I never thought I'd pry dog poop out of a child's hand and then jump 2-feet in the air when they handed me a dead bug.
I never thought I'd be glad - extremely glad - to be the first person to see a dead mouse in our garden.
I never thought I would chew the skin off an apple while standing in line at the grocery store, because my child won't eat an apple if it hasn't yet been peeled.
I never thought if I was at a play date and without Kleenex, I'd use my nice shirt to wipe a toddler's runny nose.
I never thought I'd honor the 3
I never thought I'd lower my standards on cleanliness to the point that I'd smile contentedly while my children splashed in our dog's water bowl ... for the simple reason it kept them happily entertained and more importantly - quiet.
I never thought my most valued article of clothing in my closet would be my cargo pants. (It's all about the huge pockets - that hold everything from diapers to sippy cups to 12-oz packages of Nilla Wafers.)
I never thought that I could spend hours cleaning the house, only to have it be completely and utterly destroyed in less than 10 minutes. Several times a day.
I never thought I'd use my bare hands to catch spit-up (or vomit) from a babies mouth.
I never thought phrases like "Stop playing in the trash!", "Toothpaste is not food!" or "Spit out the battery!" would be common place in my daily speech.
I never thought cleaning my children with a damp paper towel before bedtime would substitute nicely for a bath.
I never thought my idea of decontamination when it comes to my children - would involve sucking the straw on a sippy cup, after it was thrown to the ground in front of the deli counter.
I never thought that after watching my children play with their food and pour their milk in to their applesauce, that I'd pour the milk and applesauce mixture back in to their cup and then watch them drink it, without gagging.

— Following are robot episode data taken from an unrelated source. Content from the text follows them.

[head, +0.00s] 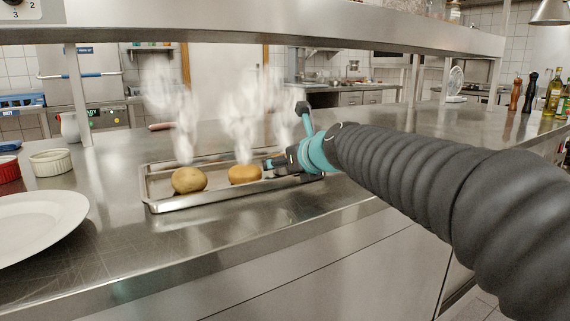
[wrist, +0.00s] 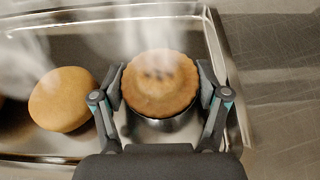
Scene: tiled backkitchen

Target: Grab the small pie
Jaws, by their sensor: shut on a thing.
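The small pie (wrist: 159,82) has a browned, crimped crust and sits in a small metal tin (wrist: 166,131) in the wrist view. My gripper (wrist: 163,92) has a finger on each side of the pie and is shut on it, at the right end of the metal tray (wrist: 221,65). In the head view my gripper (head: 270,165) reaches over the tray (head: 170,207) from the right, and the pie is hidden behind it. Two round golden buns, one left (head: 189,180) and one nearer my gripper (head: 244,174), lie on the tray. Steam rises above the tray.
A white plate (head: 38,224) lies at the left, with a white ramekin (head: 51,162) and a red one (head: 8,169) behind it. A steel shelf (head: 250,28) spans above the counter. The counter in front of the tray is clear. Bottles (head: 553,93) stand far right.

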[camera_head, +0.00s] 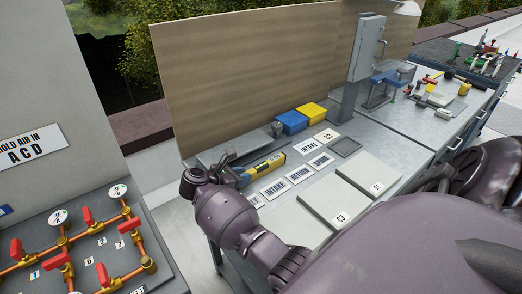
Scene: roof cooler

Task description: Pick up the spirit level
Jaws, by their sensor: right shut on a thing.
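The yellow spirit level (268,167) is at the left end of the grey workbench (222,157). My right gripper (241,177) is at its near left end and shut on it. My own wrist hides part of the gripper and of that end of the level. I cannot tell whether the level touches the bench top or is just above it. My left gripper is not in view.
White label cards (299,172) lie beside the level. A blue box (291,122) and a yellow box (312,112) stand behind. Pale panels (368,176) lie to the right. A pipe panel with red valves (88,218) is at left.

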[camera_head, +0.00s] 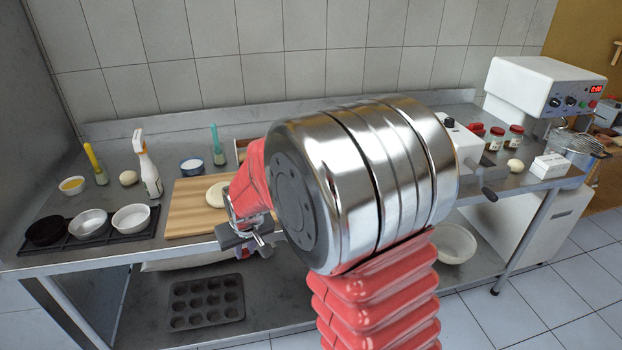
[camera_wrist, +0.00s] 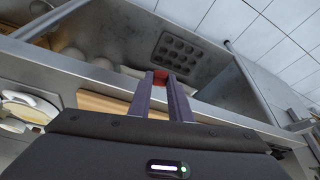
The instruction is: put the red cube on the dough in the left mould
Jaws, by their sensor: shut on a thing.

I never thought that in an effort to save a buck, I'd try to cut my children's hair. For that matter, I never thought that my husband, knowing how terribly I do at pruning our bushes - would ever let me within 2-feet of our children with a pair of scissors or electric clippers.
I never thought I'd fully expect that any snacks I give my children - will be promptly dumped out on the floor.
I never thought that my idea of lunch would involve eating whatever was left over on my children's plates and then sitting with them on the floor and snacking off goldfish, raisins and mozzarella cheese sticks that have been partially ground in to the carpet.
I never thought that I'd be overwhelmed with so much responsibility, each and every day.
I never thought that I'd be overwhelmed with so much love, each and every day.
After the kind of day I've had ... I never thought that I'd wager waking up a sleeping child, by picking them up and feeling them in my arms one last time, before I go to sleep at night.
I never thought, in my wildest dreams, that I'd be the mother of triplets.